## Begin
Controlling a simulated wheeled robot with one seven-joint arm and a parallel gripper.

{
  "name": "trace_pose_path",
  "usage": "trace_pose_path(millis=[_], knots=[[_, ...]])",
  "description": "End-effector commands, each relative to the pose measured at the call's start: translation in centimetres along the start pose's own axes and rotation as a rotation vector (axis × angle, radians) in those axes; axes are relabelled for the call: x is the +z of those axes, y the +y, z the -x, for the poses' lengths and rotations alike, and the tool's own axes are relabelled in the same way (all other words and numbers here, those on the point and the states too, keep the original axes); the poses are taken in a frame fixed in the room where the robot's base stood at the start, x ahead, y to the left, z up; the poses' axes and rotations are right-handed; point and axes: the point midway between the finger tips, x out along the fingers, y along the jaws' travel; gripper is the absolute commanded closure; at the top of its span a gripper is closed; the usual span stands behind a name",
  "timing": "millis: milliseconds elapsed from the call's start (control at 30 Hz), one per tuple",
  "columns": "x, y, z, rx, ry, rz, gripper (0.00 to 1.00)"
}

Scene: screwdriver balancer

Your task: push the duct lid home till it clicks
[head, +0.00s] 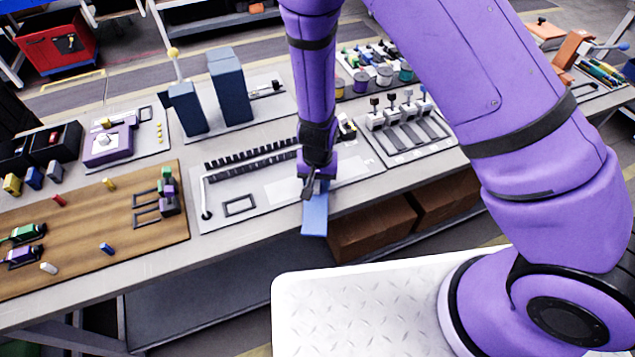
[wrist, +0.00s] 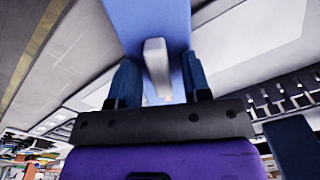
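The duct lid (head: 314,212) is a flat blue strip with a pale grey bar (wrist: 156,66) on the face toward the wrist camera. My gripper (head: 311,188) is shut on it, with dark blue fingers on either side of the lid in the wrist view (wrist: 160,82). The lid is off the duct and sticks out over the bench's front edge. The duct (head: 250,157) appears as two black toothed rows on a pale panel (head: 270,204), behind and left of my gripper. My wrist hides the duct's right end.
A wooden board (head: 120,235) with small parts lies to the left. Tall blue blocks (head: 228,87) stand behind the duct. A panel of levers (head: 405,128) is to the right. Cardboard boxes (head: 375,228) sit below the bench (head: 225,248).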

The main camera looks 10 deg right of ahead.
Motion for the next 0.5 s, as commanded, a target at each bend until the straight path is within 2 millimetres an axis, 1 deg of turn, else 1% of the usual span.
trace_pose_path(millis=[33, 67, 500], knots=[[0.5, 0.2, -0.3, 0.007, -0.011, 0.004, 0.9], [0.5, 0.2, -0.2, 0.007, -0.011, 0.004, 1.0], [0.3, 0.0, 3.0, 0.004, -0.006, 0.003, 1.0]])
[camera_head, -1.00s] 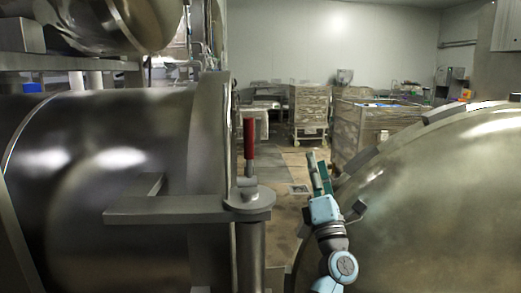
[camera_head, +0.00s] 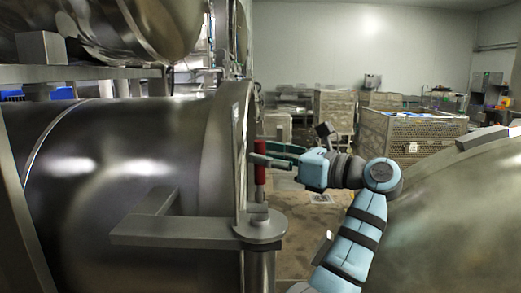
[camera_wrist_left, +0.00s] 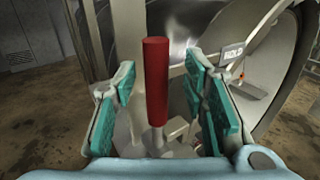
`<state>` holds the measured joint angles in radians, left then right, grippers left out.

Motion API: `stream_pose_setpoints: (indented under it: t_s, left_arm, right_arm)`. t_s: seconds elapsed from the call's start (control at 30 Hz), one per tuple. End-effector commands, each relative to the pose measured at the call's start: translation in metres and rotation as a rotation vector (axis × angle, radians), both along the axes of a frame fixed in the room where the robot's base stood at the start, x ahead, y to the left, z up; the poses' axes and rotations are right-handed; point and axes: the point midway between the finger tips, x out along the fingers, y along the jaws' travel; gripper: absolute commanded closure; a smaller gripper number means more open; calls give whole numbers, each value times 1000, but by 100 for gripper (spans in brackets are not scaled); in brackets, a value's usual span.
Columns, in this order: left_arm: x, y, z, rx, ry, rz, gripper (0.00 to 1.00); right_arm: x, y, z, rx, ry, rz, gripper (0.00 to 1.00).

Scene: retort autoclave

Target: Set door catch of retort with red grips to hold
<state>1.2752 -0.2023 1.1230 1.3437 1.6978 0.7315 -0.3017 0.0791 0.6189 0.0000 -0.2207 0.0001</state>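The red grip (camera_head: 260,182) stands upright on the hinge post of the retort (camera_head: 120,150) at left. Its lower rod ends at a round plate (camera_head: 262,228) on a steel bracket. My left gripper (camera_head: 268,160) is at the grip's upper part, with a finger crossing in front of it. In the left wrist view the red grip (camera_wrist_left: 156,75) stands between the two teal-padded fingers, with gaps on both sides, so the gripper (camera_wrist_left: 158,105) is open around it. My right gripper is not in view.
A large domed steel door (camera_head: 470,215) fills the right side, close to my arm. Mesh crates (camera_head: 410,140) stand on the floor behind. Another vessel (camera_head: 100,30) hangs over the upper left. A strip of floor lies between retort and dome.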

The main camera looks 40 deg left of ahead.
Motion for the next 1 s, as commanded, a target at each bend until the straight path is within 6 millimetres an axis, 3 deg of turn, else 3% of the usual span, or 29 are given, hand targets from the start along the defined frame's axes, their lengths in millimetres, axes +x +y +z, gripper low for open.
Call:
## End
## Begin
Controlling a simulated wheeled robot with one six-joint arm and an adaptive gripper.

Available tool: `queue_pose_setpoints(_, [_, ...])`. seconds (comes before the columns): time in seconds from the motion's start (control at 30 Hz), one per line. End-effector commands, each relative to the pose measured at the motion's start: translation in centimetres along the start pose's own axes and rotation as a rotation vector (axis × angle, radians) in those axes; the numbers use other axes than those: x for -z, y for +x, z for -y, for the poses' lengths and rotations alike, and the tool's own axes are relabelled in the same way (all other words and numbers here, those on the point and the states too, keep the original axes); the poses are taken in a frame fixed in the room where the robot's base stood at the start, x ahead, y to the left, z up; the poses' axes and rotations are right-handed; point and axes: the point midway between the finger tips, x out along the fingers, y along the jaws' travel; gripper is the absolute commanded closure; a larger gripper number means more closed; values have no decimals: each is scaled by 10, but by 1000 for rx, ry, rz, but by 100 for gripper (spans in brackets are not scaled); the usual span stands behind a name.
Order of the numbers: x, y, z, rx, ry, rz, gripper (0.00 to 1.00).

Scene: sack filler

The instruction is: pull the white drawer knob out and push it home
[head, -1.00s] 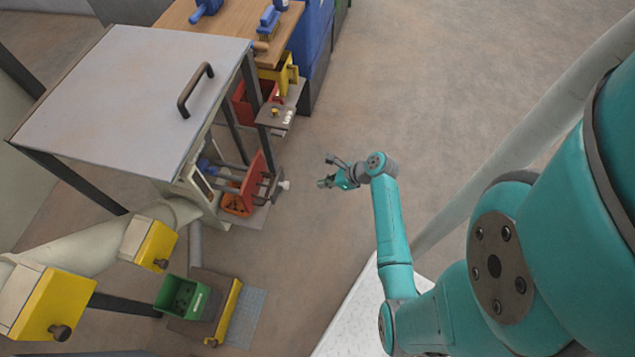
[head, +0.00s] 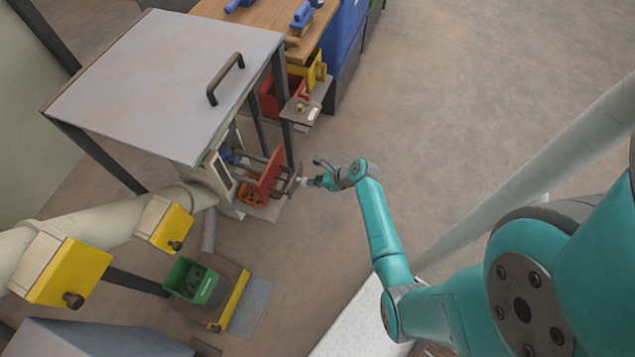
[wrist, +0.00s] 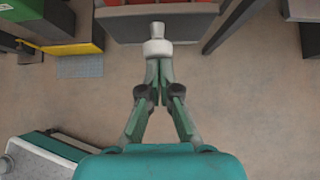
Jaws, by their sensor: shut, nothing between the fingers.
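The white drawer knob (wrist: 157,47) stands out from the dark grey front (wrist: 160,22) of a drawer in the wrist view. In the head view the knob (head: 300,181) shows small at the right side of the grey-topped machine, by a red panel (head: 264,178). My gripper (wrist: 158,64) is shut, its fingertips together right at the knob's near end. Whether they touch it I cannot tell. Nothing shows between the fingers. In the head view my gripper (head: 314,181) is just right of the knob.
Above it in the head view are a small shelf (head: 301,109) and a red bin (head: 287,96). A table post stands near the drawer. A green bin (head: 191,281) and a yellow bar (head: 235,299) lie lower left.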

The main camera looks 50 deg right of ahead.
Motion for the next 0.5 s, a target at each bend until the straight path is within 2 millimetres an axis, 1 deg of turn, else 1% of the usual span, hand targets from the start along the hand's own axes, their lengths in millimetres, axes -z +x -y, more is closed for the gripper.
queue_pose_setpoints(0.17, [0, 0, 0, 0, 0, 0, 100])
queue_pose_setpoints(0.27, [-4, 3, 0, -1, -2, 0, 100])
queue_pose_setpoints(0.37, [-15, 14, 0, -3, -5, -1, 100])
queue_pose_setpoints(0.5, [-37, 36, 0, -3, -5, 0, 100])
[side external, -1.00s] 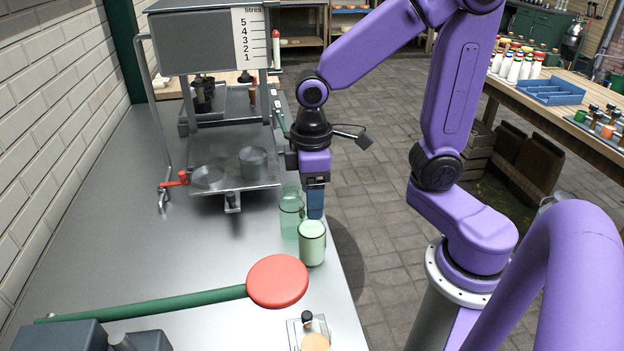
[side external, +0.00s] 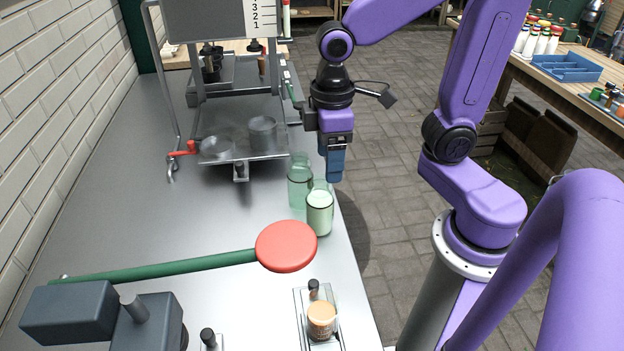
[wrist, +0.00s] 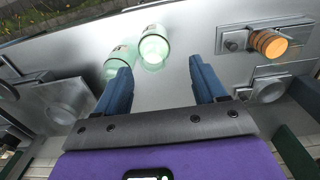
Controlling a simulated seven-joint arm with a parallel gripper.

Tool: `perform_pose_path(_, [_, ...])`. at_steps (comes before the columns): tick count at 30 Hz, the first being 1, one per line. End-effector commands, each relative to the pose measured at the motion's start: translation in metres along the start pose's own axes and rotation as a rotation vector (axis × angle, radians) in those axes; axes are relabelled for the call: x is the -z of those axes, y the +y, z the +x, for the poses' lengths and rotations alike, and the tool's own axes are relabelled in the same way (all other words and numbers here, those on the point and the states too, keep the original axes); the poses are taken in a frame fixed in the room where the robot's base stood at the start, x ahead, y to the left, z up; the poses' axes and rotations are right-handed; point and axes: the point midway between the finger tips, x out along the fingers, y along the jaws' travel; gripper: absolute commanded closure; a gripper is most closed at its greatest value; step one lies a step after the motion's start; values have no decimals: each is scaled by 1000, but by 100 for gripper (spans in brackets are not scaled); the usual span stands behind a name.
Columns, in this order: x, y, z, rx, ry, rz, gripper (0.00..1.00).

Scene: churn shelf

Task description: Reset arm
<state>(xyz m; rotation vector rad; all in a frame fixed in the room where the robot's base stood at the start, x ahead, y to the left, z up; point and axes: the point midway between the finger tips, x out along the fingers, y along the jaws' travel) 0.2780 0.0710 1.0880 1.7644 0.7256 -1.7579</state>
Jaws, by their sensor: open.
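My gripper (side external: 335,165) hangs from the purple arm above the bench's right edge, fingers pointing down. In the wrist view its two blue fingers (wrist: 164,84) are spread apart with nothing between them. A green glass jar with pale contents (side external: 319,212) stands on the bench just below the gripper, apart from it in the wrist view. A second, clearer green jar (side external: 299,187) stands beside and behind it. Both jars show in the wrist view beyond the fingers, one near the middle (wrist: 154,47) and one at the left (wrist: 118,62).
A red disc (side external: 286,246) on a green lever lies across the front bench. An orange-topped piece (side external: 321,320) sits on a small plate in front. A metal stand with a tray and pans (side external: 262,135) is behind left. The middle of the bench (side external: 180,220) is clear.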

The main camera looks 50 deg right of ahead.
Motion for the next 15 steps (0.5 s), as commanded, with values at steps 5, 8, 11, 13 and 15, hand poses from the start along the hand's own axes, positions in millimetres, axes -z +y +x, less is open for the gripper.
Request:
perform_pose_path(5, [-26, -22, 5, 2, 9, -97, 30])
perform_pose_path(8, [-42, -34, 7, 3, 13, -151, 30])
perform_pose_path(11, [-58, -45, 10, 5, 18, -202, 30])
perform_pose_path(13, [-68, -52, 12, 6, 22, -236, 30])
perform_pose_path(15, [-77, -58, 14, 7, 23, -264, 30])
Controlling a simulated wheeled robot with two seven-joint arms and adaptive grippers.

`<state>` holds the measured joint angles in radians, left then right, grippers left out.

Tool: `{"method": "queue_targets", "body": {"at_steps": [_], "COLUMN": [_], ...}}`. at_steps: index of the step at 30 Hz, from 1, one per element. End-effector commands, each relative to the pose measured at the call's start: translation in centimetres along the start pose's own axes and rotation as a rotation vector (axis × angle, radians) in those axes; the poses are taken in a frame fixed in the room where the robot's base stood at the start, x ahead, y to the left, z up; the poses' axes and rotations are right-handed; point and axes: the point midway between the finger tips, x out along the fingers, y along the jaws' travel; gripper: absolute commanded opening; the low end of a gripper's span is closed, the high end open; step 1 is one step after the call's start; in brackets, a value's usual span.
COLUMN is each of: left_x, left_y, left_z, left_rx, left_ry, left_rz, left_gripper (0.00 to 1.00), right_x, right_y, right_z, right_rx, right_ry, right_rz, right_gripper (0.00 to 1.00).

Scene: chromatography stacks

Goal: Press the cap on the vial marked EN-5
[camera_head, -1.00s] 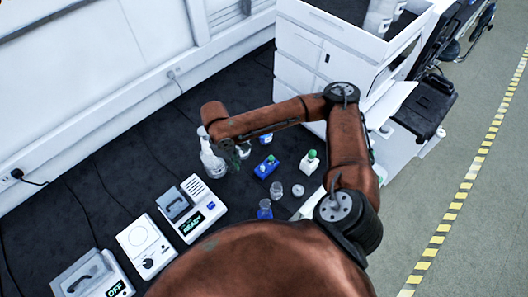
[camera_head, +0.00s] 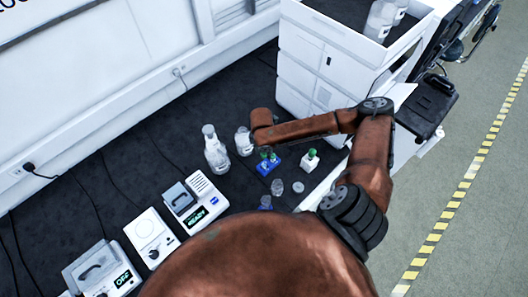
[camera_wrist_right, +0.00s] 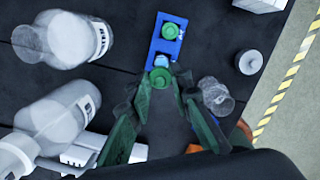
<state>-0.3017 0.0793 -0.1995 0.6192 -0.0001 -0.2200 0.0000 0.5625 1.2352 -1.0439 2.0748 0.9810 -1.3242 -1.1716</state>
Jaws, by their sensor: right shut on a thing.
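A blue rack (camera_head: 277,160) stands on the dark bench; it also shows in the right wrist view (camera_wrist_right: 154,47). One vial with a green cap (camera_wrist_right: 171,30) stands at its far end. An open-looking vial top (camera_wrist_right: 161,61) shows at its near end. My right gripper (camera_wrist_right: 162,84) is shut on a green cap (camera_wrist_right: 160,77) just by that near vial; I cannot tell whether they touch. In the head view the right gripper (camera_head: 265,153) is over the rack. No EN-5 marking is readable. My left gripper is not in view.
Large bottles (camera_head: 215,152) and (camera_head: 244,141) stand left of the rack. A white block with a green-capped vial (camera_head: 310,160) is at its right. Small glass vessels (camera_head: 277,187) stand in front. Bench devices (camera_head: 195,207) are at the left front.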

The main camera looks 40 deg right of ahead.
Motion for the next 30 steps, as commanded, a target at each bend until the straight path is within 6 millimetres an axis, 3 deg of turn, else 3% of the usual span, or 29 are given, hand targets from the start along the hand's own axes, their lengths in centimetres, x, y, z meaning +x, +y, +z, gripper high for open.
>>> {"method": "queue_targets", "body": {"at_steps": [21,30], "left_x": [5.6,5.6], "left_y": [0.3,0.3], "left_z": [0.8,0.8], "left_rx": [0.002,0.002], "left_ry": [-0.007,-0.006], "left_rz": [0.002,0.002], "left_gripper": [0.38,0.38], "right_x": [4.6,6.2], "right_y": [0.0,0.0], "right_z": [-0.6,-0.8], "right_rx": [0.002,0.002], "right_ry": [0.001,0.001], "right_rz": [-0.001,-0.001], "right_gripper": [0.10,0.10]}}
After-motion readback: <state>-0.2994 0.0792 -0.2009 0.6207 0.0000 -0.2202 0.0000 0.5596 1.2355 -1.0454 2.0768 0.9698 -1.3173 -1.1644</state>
## End
## Begin
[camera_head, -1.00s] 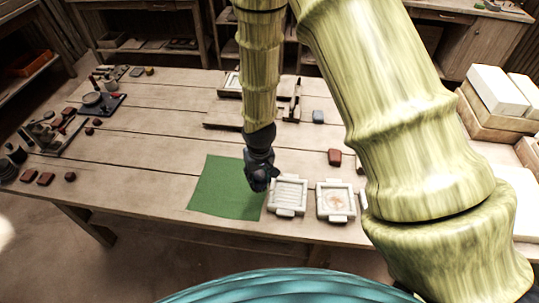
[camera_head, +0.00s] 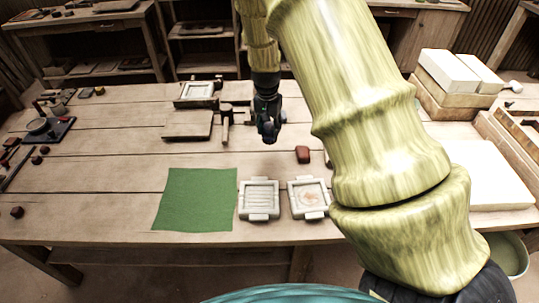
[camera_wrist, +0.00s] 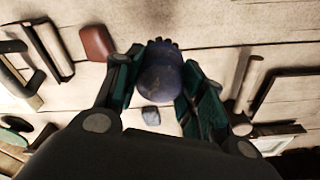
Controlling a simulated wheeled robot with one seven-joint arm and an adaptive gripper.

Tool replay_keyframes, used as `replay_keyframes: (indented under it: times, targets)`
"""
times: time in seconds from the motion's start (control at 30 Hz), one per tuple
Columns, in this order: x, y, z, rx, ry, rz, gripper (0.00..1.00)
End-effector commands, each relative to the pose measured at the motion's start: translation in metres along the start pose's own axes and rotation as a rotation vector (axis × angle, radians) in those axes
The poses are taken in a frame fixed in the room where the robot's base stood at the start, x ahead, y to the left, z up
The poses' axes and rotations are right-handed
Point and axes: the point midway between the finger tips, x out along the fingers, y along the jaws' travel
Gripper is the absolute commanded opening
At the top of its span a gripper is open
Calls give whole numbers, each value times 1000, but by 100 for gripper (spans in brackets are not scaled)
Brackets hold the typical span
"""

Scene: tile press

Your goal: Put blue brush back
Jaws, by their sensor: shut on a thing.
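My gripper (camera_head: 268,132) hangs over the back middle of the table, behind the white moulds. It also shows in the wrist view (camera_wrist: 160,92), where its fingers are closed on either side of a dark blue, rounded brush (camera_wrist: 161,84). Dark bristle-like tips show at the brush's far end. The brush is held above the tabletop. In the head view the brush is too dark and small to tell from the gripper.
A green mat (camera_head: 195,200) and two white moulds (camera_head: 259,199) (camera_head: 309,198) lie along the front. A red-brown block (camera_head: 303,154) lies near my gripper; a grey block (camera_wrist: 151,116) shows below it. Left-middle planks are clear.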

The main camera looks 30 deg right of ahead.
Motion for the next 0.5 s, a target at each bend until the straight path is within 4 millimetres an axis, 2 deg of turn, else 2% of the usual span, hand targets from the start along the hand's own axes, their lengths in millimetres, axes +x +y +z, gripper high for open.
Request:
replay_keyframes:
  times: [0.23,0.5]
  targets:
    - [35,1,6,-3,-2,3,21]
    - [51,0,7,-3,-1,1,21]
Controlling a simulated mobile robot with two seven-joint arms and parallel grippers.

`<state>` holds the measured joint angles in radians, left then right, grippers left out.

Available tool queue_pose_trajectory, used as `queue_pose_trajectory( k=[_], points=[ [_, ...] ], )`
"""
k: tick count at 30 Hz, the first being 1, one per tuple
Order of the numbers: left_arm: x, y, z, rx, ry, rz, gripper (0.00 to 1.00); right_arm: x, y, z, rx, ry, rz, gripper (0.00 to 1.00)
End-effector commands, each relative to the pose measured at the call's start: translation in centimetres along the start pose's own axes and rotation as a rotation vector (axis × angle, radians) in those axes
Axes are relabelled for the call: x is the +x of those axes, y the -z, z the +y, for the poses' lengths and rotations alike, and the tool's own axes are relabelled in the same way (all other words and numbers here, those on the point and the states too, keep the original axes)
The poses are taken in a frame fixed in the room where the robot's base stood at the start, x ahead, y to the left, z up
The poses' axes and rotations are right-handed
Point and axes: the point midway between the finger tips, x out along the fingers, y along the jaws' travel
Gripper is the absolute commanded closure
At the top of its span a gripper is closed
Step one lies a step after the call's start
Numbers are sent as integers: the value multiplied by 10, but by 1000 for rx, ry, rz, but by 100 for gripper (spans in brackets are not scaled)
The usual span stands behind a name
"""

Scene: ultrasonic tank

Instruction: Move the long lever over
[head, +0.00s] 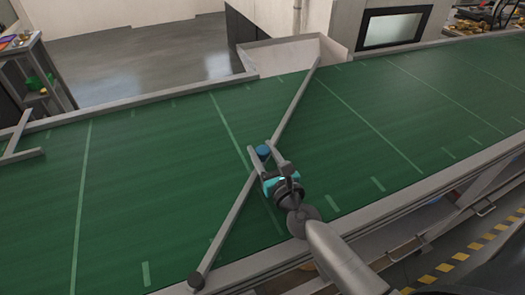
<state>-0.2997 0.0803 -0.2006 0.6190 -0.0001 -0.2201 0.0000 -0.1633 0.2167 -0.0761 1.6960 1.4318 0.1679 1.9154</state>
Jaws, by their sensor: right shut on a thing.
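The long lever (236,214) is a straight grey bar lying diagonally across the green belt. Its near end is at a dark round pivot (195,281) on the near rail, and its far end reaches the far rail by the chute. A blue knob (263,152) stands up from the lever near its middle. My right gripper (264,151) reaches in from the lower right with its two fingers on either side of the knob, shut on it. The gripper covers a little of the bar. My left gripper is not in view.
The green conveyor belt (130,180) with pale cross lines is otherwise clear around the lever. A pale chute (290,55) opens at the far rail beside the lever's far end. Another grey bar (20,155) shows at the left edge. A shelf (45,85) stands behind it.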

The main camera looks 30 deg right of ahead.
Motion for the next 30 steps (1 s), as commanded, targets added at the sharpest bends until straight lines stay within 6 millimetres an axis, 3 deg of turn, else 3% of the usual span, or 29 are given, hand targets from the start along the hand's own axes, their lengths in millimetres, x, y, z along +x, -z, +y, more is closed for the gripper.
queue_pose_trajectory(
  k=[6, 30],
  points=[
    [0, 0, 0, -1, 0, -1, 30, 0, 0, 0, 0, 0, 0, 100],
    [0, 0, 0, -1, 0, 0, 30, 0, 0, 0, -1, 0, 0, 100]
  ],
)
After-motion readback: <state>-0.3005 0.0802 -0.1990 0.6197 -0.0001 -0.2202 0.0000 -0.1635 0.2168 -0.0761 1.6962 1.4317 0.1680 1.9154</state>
## End
● Stated task
From the entries above, return each line with the word "push" in it.

● Reply
Your task: push the duct lid home till it clicks
The instruction is: pull the white drawer knob out and push it home

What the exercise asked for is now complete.